- _Stated goal_
Each record must be retyped in full. No character may differ.

═══ Items ═══

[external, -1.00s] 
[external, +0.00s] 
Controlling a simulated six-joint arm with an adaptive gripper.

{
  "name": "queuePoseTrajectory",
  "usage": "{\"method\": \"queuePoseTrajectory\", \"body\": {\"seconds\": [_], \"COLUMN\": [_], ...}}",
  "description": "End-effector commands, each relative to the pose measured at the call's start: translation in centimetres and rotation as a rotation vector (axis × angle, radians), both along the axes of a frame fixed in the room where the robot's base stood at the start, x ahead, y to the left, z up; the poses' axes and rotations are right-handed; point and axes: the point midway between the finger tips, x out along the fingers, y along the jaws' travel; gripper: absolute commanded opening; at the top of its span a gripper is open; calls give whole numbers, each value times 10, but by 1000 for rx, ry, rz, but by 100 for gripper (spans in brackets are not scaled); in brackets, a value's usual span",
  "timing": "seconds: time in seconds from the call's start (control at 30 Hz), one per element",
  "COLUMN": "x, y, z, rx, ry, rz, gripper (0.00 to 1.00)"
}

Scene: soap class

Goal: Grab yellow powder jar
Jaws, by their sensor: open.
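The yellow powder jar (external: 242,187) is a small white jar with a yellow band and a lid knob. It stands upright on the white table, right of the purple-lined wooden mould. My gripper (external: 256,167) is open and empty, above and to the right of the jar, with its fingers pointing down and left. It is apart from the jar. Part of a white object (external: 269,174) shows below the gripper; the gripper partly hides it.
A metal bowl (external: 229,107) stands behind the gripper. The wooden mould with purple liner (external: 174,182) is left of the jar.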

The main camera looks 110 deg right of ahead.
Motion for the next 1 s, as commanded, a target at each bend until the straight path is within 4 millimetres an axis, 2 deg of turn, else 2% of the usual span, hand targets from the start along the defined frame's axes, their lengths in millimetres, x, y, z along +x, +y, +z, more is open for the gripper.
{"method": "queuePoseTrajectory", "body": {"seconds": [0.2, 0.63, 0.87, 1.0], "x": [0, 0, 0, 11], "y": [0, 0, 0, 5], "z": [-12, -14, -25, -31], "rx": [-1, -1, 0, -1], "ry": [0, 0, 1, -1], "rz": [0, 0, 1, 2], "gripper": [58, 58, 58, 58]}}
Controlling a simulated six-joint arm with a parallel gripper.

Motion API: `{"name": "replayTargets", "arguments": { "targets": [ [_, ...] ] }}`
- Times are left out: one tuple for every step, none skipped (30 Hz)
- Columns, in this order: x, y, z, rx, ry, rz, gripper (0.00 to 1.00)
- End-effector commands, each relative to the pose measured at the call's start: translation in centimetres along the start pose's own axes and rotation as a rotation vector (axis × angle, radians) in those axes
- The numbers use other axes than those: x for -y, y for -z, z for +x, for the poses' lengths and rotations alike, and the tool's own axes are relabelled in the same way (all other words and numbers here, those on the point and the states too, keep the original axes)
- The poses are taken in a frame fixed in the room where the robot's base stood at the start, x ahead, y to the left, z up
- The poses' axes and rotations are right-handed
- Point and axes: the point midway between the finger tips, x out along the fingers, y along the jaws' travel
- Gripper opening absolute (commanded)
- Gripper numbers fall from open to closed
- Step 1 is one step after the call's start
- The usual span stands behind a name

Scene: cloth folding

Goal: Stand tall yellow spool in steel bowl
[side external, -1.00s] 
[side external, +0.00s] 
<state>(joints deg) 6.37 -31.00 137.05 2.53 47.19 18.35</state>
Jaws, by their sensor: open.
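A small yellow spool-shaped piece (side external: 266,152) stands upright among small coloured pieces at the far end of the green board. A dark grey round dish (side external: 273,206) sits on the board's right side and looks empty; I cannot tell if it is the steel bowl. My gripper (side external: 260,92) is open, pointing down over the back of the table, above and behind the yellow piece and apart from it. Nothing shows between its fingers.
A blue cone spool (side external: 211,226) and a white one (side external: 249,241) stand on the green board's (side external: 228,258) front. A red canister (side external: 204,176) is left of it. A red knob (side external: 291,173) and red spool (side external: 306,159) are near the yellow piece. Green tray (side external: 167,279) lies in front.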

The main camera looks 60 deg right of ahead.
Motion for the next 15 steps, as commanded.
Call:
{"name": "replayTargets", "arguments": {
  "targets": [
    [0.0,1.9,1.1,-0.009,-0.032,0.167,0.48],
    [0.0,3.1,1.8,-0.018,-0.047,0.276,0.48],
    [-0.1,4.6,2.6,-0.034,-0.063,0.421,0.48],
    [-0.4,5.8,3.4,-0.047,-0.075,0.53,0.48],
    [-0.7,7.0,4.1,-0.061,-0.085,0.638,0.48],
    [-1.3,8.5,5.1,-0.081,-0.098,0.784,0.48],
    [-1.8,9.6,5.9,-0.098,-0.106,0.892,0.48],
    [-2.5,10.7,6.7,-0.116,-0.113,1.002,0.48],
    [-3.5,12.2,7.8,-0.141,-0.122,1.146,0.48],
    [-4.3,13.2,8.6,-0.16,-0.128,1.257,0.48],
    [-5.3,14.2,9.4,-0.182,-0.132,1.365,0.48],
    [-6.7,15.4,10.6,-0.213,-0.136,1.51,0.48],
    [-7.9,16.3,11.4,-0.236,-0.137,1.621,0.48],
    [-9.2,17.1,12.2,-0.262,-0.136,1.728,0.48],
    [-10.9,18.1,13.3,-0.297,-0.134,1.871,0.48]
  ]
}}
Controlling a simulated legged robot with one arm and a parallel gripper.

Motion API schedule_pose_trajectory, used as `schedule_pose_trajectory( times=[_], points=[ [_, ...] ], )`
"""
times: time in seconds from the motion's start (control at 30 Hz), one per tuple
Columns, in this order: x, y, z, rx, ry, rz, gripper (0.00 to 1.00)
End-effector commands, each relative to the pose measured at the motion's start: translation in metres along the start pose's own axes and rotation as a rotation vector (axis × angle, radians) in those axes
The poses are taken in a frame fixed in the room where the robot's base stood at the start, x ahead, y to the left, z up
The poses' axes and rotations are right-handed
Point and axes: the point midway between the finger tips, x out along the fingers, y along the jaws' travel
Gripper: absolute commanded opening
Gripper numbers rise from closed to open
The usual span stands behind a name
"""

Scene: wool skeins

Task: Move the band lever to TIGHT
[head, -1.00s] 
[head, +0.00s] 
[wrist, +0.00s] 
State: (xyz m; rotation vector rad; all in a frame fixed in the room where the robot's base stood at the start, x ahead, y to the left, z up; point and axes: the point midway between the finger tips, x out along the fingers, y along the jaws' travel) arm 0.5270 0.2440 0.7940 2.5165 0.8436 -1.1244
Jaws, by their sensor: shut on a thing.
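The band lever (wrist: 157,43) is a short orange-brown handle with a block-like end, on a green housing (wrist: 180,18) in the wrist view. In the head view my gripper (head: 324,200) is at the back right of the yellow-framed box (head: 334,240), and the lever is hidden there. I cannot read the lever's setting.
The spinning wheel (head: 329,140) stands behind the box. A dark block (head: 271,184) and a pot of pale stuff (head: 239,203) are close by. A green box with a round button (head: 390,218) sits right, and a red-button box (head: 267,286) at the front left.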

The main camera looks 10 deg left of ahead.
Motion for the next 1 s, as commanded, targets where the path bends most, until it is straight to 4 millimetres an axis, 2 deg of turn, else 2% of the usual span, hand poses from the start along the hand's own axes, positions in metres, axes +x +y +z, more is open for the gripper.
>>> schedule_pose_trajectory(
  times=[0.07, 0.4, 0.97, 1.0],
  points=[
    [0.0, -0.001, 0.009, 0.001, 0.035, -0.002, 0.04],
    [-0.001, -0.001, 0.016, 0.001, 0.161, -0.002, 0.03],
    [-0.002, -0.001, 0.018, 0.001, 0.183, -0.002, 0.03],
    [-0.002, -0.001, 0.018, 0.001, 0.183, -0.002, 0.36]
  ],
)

═══

- _Final answer_
[external, -1.00s] 
[external, +0.00s] 
Controlling a simulated six-joint arm with an adaptive gripper.

{
  "name": "queuePoseTrajectory",
  "usage": "{\"method\": \"queuePoseTrajectory\", \"body\": {\"seconds\": [_], \"COLUMN\": [_], ...}}",
  "description": "End-effector commands, each relative to the pose measured at the call's start: translation in centimetres and rotation as a rotation vector (axis × angle, radians), both along the axes of a frame fixed in the room where the robot's base stood at the start, x ahead, y to the left, z up; the poses' axes and rotations are right-handed; point and axes: the point midway between the finger tips, x out along the fingers, y along the jaws' travel; gripper: absolute commanded opening; at the top of its span a gripper is open; calls give whole numbers, each value times 10, but by 1000 for rx, ry, rz, but by 100 for gripper (spans in brackets are not scaled); in brackets, a value's usual span",
  "timing": "seconds: time in seconds from the call's start (control at 30 Hz), one per element",
  "COLUMN": "x, y, z, rx, ry, rz, gripper (0.00 to 1.00)"
}

Scene: soap class

Goal: Grab yellow powder jar
Jaws, by their sensor: open.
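The yellow powder jar (external: 242,187) is a small white jar with a yellow band and a lid knob. It stands upright on the white table, right of the purple-lined wooden mould. My gripper (external: 256,167) is open and empty, above and to the right of the jar, with its fingers pointing down and left. It is apart from the jar. Part of a white object (external: 269,174) shows below the gripper; the gripper partly hides it.
A metal bowl (external: 229,107) stands behind the gripper. The wooden mould with purple liner (external: 174,182) is left of the jar.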

The main camera looks 110 deg right of ahead.
Motion for the next 1 s, as commanded, a target at each bend until the straight path is within 4 millimetres an axis, 2 deg of turn, else 2% of the usual span, hand targets from the start along the defined frame's axes, their lengths in millimetres, x, y, z along +x, +y, +z, more is open for the gripper.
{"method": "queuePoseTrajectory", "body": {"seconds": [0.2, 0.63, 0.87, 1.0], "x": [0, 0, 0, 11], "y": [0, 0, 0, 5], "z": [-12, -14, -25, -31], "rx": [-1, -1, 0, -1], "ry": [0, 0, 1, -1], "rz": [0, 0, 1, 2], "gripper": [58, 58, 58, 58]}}
Controlling a simulated six-joint arm with a parallel gripper.

Motion API: `{"name": "replayTargets", "arguments": { "targets": [ [_, ...] ] }}`
- Times are left out: one tuple for every step, none skipped (30 Hz)
- Columns, in this order: x, y, z, rx, ry, rz, gripper (0.00 to 1.00)
- End-effector commands, each relative to the pose measured at the call's start: translation in centimetres along the start pose's own axes and rotation as a rotation vector (axis × angle, radians) in those axes
- The numbers use other axes than those: x for -y, y for -z, z for +x, for the poses' lengths and rotations alike, and the tool's own axes are relabelled in the same way (all other words and numbers here, those on the point and the states too, keep the original axes)
- The poses are taken in a frame fixed in the room where the robot's base stood at the start, x ahead, y to the left, z up
- The poses' axes and rotations are right-handed
- Point and axes: the point midway between the finger tips, x out along the fingers, y along the jaws' travel
- Gripper opening absolute (commanded)
- Gripper numbers fall from open to closed
- Step 1 is one step after the call's start
- The usual span stands behind a name

Scene: cloth folding

Goal: Stand tall yellow spool in steel bowl
[side external, -1.00s] 
[side external, +0.00s] 
<state>(joints deg) 6.37 -31.00 137.05 2.53 47.19 18.35</state>
Jaws, by their sensor: open.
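A small yellow spool-shaped piece (side external: 266,152) stands upright among small coloured pieces at the far end of the green board. A dark grey round dish (side external: 273,206) sits on the board's right side and looks empty; I cannot tell if it is the steel bowl. My gripper (side external: 260,92) is open, pointing down over the back of the table, above and behind the yellow piece and apart from it. Nothing shows between its fingers.
A blue cone spool (side external: 211,226) and a white one (side external: 249,241) stand on the green board's (side external: 228,258) front. A red canister (side external: 204,176) is left of it. A red knob (side external: 291,173) and red spool (side external: 306,159) are near the yellow piece. Green tray (side external: 167,279) lies in front.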

The main camera looks 60 deg right of ahead.
Motion for the next 15 steps, as commanded.
Call:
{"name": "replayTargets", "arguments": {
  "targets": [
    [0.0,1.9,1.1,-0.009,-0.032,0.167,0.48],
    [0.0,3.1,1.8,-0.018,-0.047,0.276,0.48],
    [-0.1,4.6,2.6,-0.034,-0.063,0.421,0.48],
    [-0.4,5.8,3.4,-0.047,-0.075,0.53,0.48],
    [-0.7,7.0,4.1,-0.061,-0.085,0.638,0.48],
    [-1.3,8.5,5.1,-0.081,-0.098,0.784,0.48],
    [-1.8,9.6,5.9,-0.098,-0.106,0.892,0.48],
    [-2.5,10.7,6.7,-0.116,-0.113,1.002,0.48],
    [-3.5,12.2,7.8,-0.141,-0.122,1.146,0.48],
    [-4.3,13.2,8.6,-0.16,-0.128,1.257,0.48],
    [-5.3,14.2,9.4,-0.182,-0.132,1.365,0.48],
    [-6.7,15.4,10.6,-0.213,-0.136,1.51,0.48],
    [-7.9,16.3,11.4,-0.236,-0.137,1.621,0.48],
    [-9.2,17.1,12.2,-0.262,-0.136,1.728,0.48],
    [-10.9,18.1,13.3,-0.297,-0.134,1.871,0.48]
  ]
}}
Controlling a simulated legged robot with one arm and a parallel gripper.

Motion API schedule_pose_trajectory, used as `schedule_pose_trajectory( times=[_], points=[ [_, ...] ], )`
"""
times: time in seconds from the motion's start (control at 30 Hz), one per tuple
Columns, in this order: x, y, z, rx, ry, rz, gripper (0.00 to 1.00)
End-effector commands, each relative to the pose measured at the motion's start: translation in metres along the start pose's own axes and rotation as a rotation vector (axis × angle, radians) in those axes
The poses are taken in a frame fixed in the room where the robot's base stood at the start, x ahead, y to the left, z up
The poses' axes and rotations are right-handed
Point and axes: the point midway between the finger tips, x out along the fingers, y along the jaws' travel
Gripper: absolute commanded opening
Gripper numbers rise from closed to open
The usual span stands behind a name
"""

Scene: wool skeins

Task: Move the band lever to TIGHT
[head, -1.00s] 
[head, +0.00s] 
[wrist, +0.00s] 
State: (xyz m; rotation vector rad; all in a frame fixed in the room where the robot's base stood at the start, x ahead, y to the left, z up; point and axes: the point midway between the finger tips, x out along the fingers, y along the jaws' travel) arm 0.5270 0.2440 0.7940 2.5165 0.8436 -1.1244
Jaws, by their sensor: shut on a thing.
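The band lever (wrist: 157,43) is a short orange-brown handle with a block-like end, on a green housing (wrist: 180,18) in the wrist view. In the head view my gripper (head: 324,200) is at the back right of the yellow-framed box (head: 334,240), and the lever is hidden there. I cannot read the lever's setting.
The spinning wheel (head: 329,140) stands behind the box. A dark block (head: 271,184) and a pot of pale stuff (head: 239,203) are close by. A green box with a round button (head: 390,218) sits right, and a red-button box (head: 267,286) at the front left.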

The main camera looks 10 deg left of ahead.
Motion for the next 1 s, as commanded, targets where the path bends most, until it is straight to 4 millimetres an axis, 2 deg of turn, else 2% of the usual span, hand poses from the start along the hand's own axes, positions in metres, axes +x +y +z, more is open for the gripper.
>>> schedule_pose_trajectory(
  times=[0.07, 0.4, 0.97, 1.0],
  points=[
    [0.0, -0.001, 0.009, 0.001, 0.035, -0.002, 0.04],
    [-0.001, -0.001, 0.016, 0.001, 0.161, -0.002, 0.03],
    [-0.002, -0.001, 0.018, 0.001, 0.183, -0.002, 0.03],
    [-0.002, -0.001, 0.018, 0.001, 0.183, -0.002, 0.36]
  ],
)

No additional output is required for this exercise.